### INSTRUCTIONS FOR THE TASK
Isolate every line in the data with the string "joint" and copy it.

### INPUT RECORDS
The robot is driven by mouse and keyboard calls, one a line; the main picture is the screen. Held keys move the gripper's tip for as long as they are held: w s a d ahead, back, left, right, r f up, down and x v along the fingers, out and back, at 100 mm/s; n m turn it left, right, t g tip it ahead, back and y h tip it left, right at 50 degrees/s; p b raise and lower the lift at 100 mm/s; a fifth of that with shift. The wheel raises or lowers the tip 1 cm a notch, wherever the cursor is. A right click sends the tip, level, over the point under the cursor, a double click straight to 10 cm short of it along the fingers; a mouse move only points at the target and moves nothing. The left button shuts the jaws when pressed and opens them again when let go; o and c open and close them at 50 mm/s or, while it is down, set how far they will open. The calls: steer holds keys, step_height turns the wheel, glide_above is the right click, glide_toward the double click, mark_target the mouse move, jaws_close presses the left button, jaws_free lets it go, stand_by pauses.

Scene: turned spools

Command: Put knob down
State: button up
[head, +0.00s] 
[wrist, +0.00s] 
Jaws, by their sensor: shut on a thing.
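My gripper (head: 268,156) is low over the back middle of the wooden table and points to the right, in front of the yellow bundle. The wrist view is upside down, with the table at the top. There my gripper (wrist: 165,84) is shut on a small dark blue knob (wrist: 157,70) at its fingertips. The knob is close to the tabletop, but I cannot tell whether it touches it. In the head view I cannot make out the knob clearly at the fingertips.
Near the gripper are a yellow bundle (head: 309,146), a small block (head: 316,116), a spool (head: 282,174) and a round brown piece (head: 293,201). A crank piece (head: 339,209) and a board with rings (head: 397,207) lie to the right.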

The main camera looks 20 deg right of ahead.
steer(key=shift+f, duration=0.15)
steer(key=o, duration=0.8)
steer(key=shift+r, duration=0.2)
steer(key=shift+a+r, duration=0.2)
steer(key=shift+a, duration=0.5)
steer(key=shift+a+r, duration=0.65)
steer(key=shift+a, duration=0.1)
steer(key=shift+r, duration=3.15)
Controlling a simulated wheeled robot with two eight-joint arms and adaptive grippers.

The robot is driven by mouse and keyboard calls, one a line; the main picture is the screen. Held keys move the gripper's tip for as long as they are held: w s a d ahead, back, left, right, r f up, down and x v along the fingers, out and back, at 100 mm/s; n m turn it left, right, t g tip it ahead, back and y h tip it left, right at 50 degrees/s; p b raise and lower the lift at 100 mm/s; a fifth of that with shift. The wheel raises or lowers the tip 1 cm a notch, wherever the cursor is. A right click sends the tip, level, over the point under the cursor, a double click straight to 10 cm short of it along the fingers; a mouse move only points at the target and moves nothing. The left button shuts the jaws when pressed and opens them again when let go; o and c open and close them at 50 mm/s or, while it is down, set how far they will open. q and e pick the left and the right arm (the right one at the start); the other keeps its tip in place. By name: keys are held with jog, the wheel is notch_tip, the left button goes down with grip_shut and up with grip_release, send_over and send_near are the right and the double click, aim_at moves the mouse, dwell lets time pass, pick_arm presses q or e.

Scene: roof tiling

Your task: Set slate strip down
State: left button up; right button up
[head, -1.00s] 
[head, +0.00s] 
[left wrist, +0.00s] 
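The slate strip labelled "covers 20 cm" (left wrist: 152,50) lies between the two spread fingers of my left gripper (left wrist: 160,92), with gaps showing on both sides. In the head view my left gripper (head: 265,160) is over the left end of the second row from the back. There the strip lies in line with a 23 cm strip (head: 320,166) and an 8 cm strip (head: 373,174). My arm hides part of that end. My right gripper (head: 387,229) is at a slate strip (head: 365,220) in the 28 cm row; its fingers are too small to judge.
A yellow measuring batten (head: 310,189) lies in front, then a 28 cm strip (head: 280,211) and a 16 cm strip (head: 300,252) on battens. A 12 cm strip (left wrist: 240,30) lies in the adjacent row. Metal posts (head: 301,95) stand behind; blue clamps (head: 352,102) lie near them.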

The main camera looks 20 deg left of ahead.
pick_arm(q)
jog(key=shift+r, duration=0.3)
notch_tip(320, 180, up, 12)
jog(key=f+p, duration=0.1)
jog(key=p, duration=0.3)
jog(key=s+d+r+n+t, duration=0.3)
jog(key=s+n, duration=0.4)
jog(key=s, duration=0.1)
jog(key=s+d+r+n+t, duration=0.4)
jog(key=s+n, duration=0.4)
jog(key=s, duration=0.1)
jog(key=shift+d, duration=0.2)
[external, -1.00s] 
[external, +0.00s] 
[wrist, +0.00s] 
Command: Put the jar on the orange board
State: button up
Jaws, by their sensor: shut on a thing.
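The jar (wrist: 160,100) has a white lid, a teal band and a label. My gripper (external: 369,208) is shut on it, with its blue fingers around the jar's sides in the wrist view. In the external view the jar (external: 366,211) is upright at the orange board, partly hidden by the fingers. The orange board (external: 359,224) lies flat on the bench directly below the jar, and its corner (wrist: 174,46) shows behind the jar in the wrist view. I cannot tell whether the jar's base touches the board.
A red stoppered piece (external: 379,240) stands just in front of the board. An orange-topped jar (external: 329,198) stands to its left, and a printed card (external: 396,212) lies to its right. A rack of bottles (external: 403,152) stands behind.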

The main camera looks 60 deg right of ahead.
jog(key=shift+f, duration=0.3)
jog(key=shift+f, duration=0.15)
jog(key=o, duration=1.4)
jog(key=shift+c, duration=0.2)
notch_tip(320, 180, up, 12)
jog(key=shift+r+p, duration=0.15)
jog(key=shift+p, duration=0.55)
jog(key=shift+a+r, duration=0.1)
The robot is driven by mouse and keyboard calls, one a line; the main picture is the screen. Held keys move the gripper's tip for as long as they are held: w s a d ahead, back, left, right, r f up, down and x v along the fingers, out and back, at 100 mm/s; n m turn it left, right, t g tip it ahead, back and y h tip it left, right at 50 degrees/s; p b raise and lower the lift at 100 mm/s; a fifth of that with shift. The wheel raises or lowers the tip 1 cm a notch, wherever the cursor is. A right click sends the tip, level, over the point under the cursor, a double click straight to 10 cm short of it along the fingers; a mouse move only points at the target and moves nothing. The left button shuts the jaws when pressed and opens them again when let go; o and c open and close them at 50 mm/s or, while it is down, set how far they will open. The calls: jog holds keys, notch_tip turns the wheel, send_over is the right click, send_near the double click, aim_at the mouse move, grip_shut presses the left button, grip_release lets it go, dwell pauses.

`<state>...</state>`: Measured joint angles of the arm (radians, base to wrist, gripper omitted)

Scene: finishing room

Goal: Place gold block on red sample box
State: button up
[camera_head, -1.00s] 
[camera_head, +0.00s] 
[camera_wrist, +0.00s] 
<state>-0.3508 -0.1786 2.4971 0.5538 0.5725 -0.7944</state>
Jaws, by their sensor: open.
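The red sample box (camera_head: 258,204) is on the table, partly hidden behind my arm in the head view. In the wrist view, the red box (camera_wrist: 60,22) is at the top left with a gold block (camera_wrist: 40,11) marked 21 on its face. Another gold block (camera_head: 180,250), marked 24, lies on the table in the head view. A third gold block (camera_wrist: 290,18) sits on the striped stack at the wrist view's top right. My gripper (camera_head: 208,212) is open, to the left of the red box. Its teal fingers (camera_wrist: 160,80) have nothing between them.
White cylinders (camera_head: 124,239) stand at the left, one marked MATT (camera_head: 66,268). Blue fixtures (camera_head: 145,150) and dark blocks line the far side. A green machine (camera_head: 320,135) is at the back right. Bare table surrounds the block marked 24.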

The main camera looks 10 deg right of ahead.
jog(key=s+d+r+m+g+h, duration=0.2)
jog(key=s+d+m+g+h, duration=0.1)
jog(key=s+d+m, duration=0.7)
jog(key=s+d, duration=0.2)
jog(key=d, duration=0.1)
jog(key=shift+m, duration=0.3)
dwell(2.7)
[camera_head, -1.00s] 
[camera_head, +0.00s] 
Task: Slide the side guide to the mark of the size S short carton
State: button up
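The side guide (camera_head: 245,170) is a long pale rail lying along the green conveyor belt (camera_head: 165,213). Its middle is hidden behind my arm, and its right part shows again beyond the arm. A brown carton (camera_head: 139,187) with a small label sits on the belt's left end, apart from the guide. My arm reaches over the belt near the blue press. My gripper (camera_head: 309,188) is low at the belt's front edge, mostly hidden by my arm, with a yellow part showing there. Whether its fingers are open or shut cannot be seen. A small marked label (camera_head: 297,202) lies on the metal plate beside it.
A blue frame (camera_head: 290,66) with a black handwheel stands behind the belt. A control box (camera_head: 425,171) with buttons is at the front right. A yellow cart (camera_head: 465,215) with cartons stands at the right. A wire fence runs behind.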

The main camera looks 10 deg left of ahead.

### FINAL RESULT
Controlling a simulated wheeled robot with two eight-joint arms and adaptive grippers.
`<state>...</state>`: Measured joint angles of the arm (radians, base to wrist, gripper omitted)

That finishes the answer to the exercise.